DIRECTIONS:
Pick out each line in these entries that contains the string "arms".

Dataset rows
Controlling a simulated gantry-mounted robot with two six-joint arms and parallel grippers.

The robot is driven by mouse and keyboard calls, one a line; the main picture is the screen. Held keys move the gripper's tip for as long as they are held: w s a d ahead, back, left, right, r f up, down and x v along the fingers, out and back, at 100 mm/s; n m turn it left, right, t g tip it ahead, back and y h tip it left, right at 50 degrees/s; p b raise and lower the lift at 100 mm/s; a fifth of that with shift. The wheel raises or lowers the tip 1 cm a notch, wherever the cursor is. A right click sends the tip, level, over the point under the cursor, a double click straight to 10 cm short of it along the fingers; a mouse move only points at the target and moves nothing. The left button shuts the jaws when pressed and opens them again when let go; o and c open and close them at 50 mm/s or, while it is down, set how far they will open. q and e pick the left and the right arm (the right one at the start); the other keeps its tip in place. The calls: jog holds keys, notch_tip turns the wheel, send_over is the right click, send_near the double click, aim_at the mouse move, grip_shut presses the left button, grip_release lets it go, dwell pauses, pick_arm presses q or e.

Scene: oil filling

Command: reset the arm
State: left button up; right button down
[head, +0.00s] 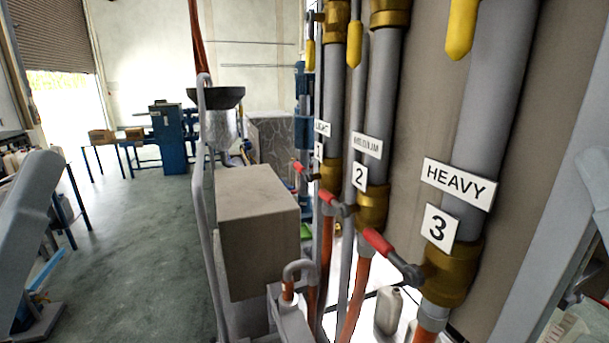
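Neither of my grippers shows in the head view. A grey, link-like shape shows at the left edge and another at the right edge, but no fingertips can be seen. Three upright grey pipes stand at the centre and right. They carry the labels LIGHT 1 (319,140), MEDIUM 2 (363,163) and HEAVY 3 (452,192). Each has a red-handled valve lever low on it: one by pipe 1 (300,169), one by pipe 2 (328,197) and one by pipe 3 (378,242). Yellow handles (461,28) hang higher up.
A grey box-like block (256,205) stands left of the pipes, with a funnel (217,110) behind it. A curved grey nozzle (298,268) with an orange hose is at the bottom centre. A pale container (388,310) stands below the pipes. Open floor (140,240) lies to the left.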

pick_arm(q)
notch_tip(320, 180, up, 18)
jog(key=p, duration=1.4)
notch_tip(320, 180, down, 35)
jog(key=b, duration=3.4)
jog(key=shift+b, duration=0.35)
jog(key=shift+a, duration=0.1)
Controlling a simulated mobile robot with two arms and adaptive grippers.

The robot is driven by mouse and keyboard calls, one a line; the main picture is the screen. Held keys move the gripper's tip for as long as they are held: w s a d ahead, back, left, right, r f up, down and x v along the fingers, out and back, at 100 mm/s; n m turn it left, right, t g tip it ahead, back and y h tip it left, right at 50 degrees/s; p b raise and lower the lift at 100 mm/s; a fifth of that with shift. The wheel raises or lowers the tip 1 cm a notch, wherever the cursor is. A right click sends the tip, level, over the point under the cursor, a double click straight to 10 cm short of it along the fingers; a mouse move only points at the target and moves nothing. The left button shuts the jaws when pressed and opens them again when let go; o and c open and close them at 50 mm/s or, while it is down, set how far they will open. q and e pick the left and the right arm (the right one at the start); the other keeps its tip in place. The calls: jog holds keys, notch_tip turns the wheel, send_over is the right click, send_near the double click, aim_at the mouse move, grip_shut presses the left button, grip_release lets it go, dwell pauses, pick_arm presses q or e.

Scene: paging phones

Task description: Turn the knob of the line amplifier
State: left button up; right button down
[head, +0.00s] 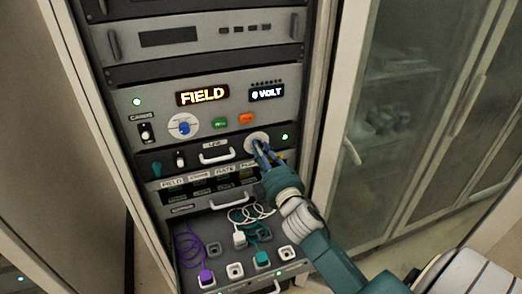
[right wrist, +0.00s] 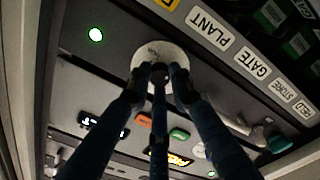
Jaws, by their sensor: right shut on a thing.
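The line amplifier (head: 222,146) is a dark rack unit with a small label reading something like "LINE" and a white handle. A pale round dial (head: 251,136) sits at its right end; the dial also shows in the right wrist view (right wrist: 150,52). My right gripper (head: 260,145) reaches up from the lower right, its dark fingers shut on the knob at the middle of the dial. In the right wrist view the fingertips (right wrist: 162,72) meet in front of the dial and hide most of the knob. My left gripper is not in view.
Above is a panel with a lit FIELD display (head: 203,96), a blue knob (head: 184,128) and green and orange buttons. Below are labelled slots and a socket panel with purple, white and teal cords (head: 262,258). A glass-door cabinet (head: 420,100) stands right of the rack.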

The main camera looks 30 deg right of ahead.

WORKED ANSWER:
Controlling a simulated gantry-mounted robot with two six-joint arms and parallel grippers.
Controlling a simulated mobile robot with two arms and adaptive grippers.

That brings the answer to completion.